Franchise whole business securitization is back



A novel financing technique is enabling companies to access credit at far cheaper rates and far more attractive terms than they could obtain in the bank debt market.

Whole business securitization, also called franchise royalty securitization, first appeared in 2006 and 2007, allowing franchise-based businesses to effect a complete makeover of their capital structure. 


The most highly publicized transaction using this new finance technology was the US$1.7 billion franchise and trademark royalties securitization closed in 2006, known as DB Master Finance, LLC.  This deal refinanced the leveraged buyout loan incurred when three private equity firms acquired Dunkin’ Brands, Inc.  By refinancing the LBO loan through a franchise securitization, the company was able to access the debt markets at an AAA/Aaa rating, whereas the direct corporate debt was rated B-.  The result of this rating uplift was a dramatic reduction in borrowing costs, to the tune of US$35 million per year.  Other franchise securitizations followed, mostly involving quick service restaurant (QSR) companies such as Sonic, IHOP, Applebee’s and Domino’s Pizza.


Then, just  as this form of financing was rapidly becoming the vehicle of choice for franchise companies to refinance their debt or to raise new capital for funding strategic corporate objectives, came the financial meltdown. As the financial markets froze and the market for any form of debt disappeared, franchise whole business securitization hit a wall.


Although large segments of the US economy are still struggling to come back from the meltdown and the recession, certain pockets have been recovering.  One of these is the market for whole business securitization.  Over the past seven months, a total of four whole business securitizations have been reported, aggregating in total principal raised more than US$1.5 billion.  Two of these transactions were refinancings of earlier QSR franchise royalty securitizations which had been closed prior to the meltdown.  Following are brief summaries of the highlights and the benefits achieved by these two transactions:


Sonic Corp Whole Business Securitization

  • Closed May 12, 2011
  • US$600 million deal size
  • Use of proceeds: refinanced 2006 Sonic WBS at 5.44 percent coupon for seven-year term
  • US$100 million BBB/Baa2 asset-backed revolver combined with US$500 million BBB/Baa2 term ABS
  • More flexible covenant package than regular-way bank debt/high yield bonds
  • Structuring advisor and lead bookrunner: Barclays Capital


Church’s Chicken Whole Business Securitization

  • Closed February 24, 2011
  • US$245 million deal size
  • Use of proceeds: refinanced entire capital structure at 6 percent yield for seven-year term
  • Cost savings for company of over 600 bps per annum relative to company’s pre-existing credit facility
  • US$25 million BBB/Baa2 asset-backed revolver and US$220 million BBB/Baa2 term ABS
  • More flexible covenant package than regular-way bank debt / high yield bonds
  • Structuring advisor and lead bookrunner: Barclays Capital


Although these post-meltdown whole business transactions are similar to the whole business deals which were closed prior to the meltdown, there are some important differences:

  • Since there are no monoline insurance companies left to wrap the senior notes, the new whole business securitization notes are being issued unenhanced.  This means that AAA/Aaa ratings cannot be achieved, and the senior tranche is sold without bond insurance but with low-to-mid investment grade ratings.
  • Due to the lack of monoline wraps, investors must take the time to understand the securities they are buying rather than relying upon the wrap or the rating agencies.  This can result in increased marketing periods, similar to traditional corporate debt.
  • Absence of AAA/Aaa ratings also has reduced the investor base, resulting in smaller deal size, with optimal deal sizes now ranging between US$250 million and US$1 billion, although larger deals may be executed for the strongest credits.
  • Another paradigm shift is that, since the monolines are no longer available to take the first-loss position and therefore assume the front-line decision-making role when deals move sideways, the new whole business deals generally have third-party servicers charged with working with noteholders and in certain cases taking action to address problem situations where the investors do not give direction to the trustee within a specified time frame.

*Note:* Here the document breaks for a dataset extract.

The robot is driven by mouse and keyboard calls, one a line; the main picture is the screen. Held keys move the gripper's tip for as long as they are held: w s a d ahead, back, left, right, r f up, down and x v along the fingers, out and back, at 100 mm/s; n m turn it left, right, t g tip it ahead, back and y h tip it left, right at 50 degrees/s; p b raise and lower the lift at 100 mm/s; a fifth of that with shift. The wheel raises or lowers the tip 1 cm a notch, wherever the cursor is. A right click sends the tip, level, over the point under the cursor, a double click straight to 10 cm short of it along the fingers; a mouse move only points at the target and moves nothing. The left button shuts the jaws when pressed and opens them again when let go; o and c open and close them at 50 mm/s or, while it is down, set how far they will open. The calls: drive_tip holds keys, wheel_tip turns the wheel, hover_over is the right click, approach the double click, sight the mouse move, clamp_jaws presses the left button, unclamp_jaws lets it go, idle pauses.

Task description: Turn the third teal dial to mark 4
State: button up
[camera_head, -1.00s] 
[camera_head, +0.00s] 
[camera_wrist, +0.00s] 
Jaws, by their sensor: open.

With these changes, whole business securitization is rapidly becoming, once again, a vital tool for the franchise industry to harness the power of securitization technology to achieve substantial debt service savings.  Whole business securitization is not available to every franchise-based business operation.  Franchise companies most likely to qualify for whole business securitization in the current market are those which meet the following criteria:

  • Strong market share in its sector
  • Consistent earnings and EBITDA of no less than US$30 million annually (to achieve the critical mass necessary to execute such a complex financing)
  • Interest in lower-cost term debt financing to take out existing debt facilities
  • Need for debt capital to fund acquisitions or other strategic purposes


Although the QSR sector has been the most frequent user to date of franchise royalty securitization, other franchise sectors should also be able to take advantage of this technology to reduce borrowing costs. Moody’s published a report on hotel franchise fee securitization in 2008 predicting hotel franchise securitizations backed by franchise royalty fees would be forthcoming, and royalty securitization could also be used for convenience store and other franchise systems that are outside the QSR space.